Do this - Which lines hold the word "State"? Copy each one.
** start Supplied information **
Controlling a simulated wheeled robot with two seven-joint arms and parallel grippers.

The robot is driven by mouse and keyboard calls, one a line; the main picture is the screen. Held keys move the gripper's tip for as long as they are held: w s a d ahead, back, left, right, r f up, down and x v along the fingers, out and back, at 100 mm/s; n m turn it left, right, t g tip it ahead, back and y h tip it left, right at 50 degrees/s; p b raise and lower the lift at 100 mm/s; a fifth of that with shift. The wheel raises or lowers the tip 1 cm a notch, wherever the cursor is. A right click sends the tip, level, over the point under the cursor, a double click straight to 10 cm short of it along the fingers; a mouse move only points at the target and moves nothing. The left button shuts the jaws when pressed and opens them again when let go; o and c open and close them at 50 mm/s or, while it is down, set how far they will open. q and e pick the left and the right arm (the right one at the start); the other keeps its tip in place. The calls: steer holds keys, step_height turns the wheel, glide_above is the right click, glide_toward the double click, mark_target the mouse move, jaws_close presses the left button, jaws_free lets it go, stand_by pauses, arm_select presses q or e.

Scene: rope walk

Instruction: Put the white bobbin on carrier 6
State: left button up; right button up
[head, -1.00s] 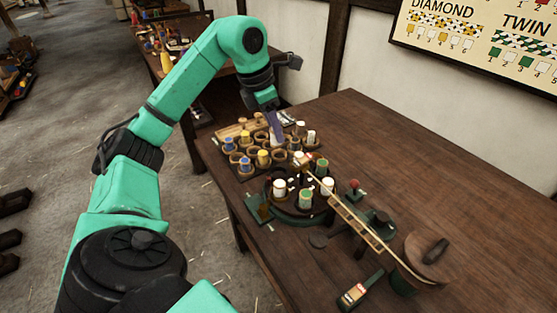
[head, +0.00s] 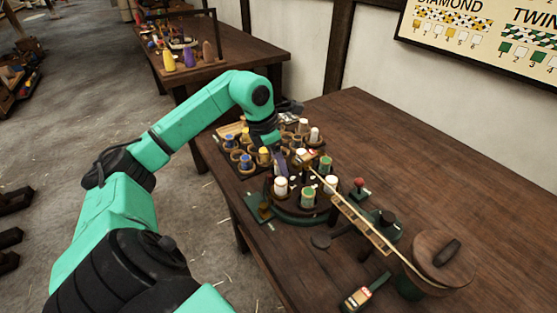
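My left gripper (head: 280,163) reaches down between the bobbin rack and the round braiding machine (head: 300,217). Its dark finger is seen edge-on, so I cannot tell whether it is open or holds anything. On the machine stand a white bobbin (head: 281,187) just below the gripper, a green bobbin (head: 308,196), another white bobbin (head: 331,183) and a green one (head: 325,164) at the back. Carrier numbers are too small to read. Two white bobbins, one (head: 314,134) at the rack's right end and one (head: 303,125) behind it, stand in the rack. My right gripper is not in view.
The rack also holds blue (head: 245,162) and yellow (head: 264,155) bobbins. A slotted wooden bar (head: 360,222) runs from the machine to a wooden drum (head: 442,262). A small handheld device (head: 364,292) lies near the front. The table's right side is clear.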

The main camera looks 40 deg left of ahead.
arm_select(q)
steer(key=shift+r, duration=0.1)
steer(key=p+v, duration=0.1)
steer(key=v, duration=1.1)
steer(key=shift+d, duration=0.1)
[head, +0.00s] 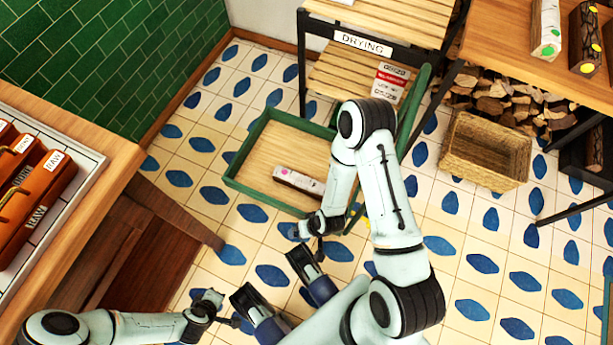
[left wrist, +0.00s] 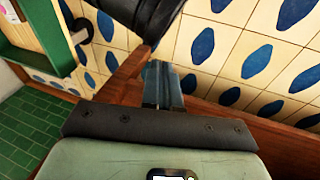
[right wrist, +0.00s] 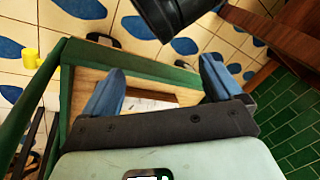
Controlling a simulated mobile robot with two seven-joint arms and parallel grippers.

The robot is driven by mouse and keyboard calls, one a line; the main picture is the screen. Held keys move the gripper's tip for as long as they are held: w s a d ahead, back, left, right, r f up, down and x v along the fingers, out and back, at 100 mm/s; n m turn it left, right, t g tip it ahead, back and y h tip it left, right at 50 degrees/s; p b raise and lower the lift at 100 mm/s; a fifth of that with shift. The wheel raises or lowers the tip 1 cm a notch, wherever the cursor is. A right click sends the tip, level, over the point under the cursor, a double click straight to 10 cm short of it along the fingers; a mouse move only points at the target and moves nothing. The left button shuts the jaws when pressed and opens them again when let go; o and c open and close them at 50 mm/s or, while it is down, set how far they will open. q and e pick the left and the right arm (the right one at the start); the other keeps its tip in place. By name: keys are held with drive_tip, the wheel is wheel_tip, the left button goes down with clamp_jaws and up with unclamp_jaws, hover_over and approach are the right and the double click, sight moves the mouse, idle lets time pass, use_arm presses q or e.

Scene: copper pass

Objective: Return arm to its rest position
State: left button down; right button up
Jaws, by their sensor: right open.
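My right arm arches over the middle of the head view. Its gripper (head: 307,240) hangs at the near edge of a green-rimmed wooden tray (head: 268,148). The right wrist view shows its two blue fingers (right wrist: 162,88) wide apart with nothing between them, above the tray (right wrist: 68,88). A small block with a pink dot and a white label (head: 298,181) lies in the tray, apart from the gripper. My left arm comes in low from the left, with its gripper (head: 226,308) over the floor. In the left wrist view its fingers (left wrist: 163,86) are together, with nothing seen between them.
A slatted rack with a DRYING sign (head: 362,43) stands behind the tray. A wicker basket (head: 480,153) is to the right under a wooden table (head: 510,50). A counter (head: 105,150) with labelled boxes stands at left. Patterned floor tiles lie open at lower right.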

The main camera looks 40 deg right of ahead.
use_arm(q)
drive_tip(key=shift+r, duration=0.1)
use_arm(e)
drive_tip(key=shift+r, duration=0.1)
** end Supplied information **
Output for this exercise -
State: left button up; right button up
State: left button down; right button up

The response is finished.